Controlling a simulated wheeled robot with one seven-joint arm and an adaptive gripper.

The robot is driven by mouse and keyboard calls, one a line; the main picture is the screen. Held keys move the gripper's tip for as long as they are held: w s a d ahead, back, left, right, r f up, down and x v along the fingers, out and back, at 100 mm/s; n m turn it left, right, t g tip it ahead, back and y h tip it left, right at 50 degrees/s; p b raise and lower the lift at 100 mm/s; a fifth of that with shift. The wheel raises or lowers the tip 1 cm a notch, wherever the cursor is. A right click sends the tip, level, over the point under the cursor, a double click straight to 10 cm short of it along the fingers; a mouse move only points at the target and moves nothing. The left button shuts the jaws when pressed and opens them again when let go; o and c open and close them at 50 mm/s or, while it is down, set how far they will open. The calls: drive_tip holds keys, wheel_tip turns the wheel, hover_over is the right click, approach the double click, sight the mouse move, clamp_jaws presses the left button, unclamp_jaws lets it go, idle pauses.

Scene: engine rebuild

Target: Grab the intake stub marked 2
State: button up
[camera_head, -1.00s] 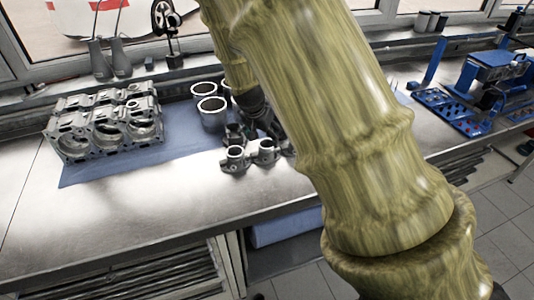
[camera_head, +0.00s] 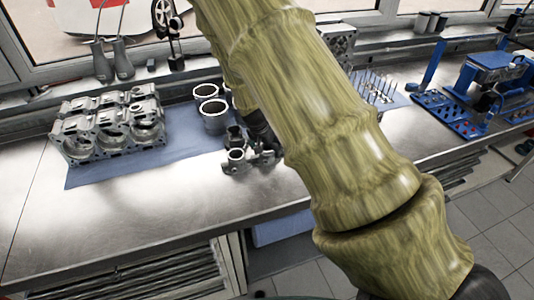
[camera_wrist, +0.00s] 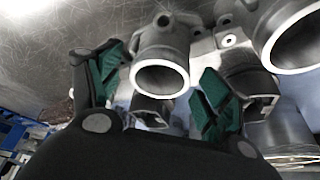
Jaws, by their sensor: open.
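Grey metal intake stubs (camera_head: 236,160) stand in a cluster at the front of the blue mat in the head view. In the wrist view one stub (camera_wrist: 160,60), with a bright round rim, lies between the two green finger pads. Another stub (camera_wrist: 245,65) is just right of the right pad. My gripper (camera_wrist: 160,88) is open around the first stub, with no clear contact. In the head view my gripper (camera_head: 256,138) is over the cluster, partly hidden by my arm. No number marking is readable on any stub.
Large cylinder sleeves (camera_head: 214,115) stand behind the stubs, and large round rims crowd the wrist view's right side. An engine block (camera_head: 108,130) sits left on the blue mat (camera_head: 85,175). The bare metal bench (camera_head: 160,210) in front is clear. A blue fixture (camera_head: 490,75) is far right.

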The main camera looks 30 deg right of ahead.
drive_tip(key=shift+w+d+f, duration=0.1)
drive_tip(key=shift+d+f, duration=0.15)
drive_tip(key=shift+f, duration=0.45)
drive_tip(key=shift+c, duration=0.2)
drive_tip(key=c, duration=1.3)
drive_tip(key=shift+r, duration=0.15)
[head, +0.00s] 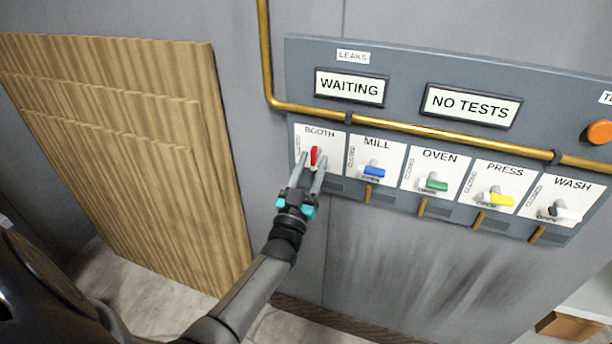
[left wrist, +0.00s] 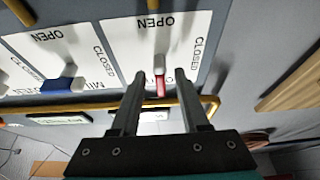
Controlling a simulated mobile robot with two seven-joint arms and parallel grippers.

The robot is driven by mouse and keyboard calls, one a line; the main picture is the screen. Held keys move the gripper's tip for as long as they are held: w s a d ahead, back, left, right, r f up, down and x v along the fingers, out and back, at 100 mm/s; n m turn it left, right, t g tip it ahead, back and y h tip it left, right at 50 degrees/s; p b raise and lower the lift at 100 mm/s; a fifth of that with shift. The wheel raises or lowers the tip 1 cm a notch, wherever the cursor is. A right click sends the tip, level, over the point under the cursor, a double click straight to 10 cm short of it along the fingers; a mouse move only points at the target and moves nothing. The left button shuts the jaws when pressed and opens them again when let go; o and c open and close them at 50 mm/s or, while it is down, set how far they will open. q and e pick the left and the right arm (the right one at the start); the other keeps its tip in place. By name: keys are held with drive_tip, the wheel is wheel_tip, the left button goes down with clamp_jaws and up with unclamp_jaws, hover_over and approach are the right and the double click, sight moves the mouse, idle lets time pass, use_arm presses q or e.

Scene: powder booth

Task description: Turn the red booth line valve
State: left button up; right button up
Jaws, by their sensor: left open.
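The red booth valve handle (head: 314,156) is on the BOOTH plate (head: 333,140), leftmost on the wall panel. In the head view it stands near upright, in line with the plate's long side. My left gripper (head: 312,165) is open, with its fingers on either side of the red handle. In the left wrist view the red handle (left wrist: 161,85) lies between the two fingertips (left wrist: 160,80), and its grey end points toward the word OPEN. I cannot tell whether a finger touches it. My right gripper is not in view.
Signs read WAITING (head: 350,88) and NO TESTS (head: 470,105). An orange button (head: 599,132) is far right. Wooden boards (head: 222,170) stand left.

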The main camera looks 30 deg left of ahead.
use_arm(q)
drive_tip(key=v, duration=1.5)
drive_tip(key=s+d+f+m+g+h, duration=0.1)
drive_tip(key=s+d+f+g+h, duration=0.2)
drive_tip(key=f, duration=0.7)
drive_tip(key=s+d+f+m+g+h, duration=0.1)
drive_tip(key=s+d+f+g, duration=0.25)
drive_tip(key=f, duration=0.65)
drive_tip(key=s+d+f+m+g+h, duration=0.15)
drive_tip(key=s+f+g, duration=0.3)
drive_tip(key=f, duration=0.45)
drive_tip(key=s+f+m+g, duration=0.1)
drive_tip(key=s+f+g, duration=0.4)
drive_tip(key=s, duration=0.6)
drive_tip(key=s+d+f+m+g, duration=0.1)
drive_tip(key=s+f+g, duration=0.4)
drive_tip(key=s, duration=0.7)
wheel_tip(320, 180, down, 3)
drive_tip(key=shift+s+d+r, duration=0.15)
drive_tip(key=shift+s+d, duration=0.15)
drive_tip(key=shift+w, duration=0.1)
- - -
* Exercise *
Print the listing above in full, exactly as written. Omit any pictures.

* Correct result *
Controlling a simulated wheeled robot with one seven-joint arm and an adaptive gripper.

The robot is driven by mouse and keyboard calls, one a line; the main picture is the screen. Held keys move the gripper's tip for as long as they are held: w s a d ahead, back, left, right, r f up, down and x v along the fingers, out and back, at 100 mm/s; n m turn it left, right, t g tip it ahead, back and y h tip it left, right at 50 degrees/s; p b raise and lower the lift at 100 mm/s; a fifth of that with shift. The wheel raises or lowers the tip 1 cm a notch, wherever the cursor is. A right click sends the tip, level, over the point under the cursor, a double click straight to 10 cm short of it along the fingers; a mouse move only points at the target and moves nothing. The left button shuts the jaws when pressed and opens them again when let go; o and c open and close them at 50 mm/s or, while it is down, set how far they will open. The calls: drive_tip holds keys, wheel_tip turns the wheel, hover_over is the right click, approach the double click, sight the mouse move, clamp_jaws presses the left button, unclamp_jaws lets it go, idle pauses.

Scene: engine rebuild

Target: Grab the intake stub marked 2
State: button up
[camera_head, -1.00s] 
[camera_head, +0.00s] 
[camera_wrist, +0.00s] 
Jaws, by their sensor: open.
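Grey metal intake stubs (camera_head: 236,160) stand in a cluster at the front of the blue mat in the head view. In the wrist view one stub (camera_wrist: 160,60), with a bright round rim, lies between the two green finger pads. Another stub (camera_wrist: 245,65) is just right of the right pad. My gripper (camera_wrist: 160,88) is open around the first stub, with no clear contact. In the head view my gripper (camera_head: 256,138) is over the cluster, partly hidden by my arm. No number marking is readable on any stub.
Large cylinder sleeves (camera_head: 214,115) stand behind the stubs, and large round rims crowd the wrist view's right side. An engine block (camera_head: 108,130) sits left on the blue mat (camera_head: 85,175). The bare metal bench (camera_head: 160,210) in front is clear. A blue fixture (camera_head: 490,75) is far right.

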The main camera looks 30 deg right of ahead.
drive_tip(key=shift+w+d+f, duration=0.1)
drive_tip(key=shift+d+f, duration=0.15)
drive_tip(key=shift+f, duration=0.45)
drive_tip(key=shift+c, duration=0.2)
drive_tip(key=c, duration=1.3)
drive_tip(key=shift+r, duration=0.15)
[head, +0.00s] 
[left wrist, +0.00s] 
Controlling a simulated mobile robot with two seven-joint arms and parallel grippers.

The robot is driven by mouse and keyboard calls, one a line; the main picture is the screen. Held keys move the gripper's tip for as long as they are held: w s a d ahead, back, left, right, r f up, down and x v along the fingers, out and back, at 100 mm/s; n m turn it left, right, t g tip it ahead, back and y h tip it left, right at 50 degrees/s; p b raise and lower the lift at 100 mm/s; a fifth of that with shift. The wheel raises or lowers the tip 1 cm a notch, wherever the cursor is. A right click sends the tip, level, over the point under the cursor, a double click straight to 10 cm short of it along the fingers; a mouse move only points at the target and moves nothing. The left button shuts the jaws when pressed and opens them again when let go; o and c open and close them at 50 mm/s or, while it is down, set how far they will open. q and e pick the left and the right arm (the right one at the start); the other keeps its tip in place. By name: keys are held with drive_tip, the wheel is wheel_tip, the left button goes down with clamp_jaws and up with unclamp_jaws, hover_over and approach are the right and the double click, sight moves the mouse, idle lets time pass, use_arm presses q or e.

Scene: powder booth

Task description: Turn the red booth line valve
State: left button up; right button up
Jaws, by their sensor: left open.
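The red booth valve handle (head: 314,156) is on the BOOTH plate (head: 333,140), leftmost on the wall panel. In the head view it stands near upright, in line with the plate's long side. My left gripper (head: 312,165) is open, with its fingers on either side of the red handle. In the left wrist view the red handle (left wrist: 161,85) lies between the two fingertips (left wrist: 160,80), and its grey end points toward the word OPEN. I cannot tell whether a finger touches it. My right gripper is not in view.
Signs read WAITING (head: 350,88) and NO TESTS (head: 470,105). An orange button (head: 599,132) is far right. Wooden boards (head: 222,170) stand left.

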The main camera looks 30 deg left of ahead.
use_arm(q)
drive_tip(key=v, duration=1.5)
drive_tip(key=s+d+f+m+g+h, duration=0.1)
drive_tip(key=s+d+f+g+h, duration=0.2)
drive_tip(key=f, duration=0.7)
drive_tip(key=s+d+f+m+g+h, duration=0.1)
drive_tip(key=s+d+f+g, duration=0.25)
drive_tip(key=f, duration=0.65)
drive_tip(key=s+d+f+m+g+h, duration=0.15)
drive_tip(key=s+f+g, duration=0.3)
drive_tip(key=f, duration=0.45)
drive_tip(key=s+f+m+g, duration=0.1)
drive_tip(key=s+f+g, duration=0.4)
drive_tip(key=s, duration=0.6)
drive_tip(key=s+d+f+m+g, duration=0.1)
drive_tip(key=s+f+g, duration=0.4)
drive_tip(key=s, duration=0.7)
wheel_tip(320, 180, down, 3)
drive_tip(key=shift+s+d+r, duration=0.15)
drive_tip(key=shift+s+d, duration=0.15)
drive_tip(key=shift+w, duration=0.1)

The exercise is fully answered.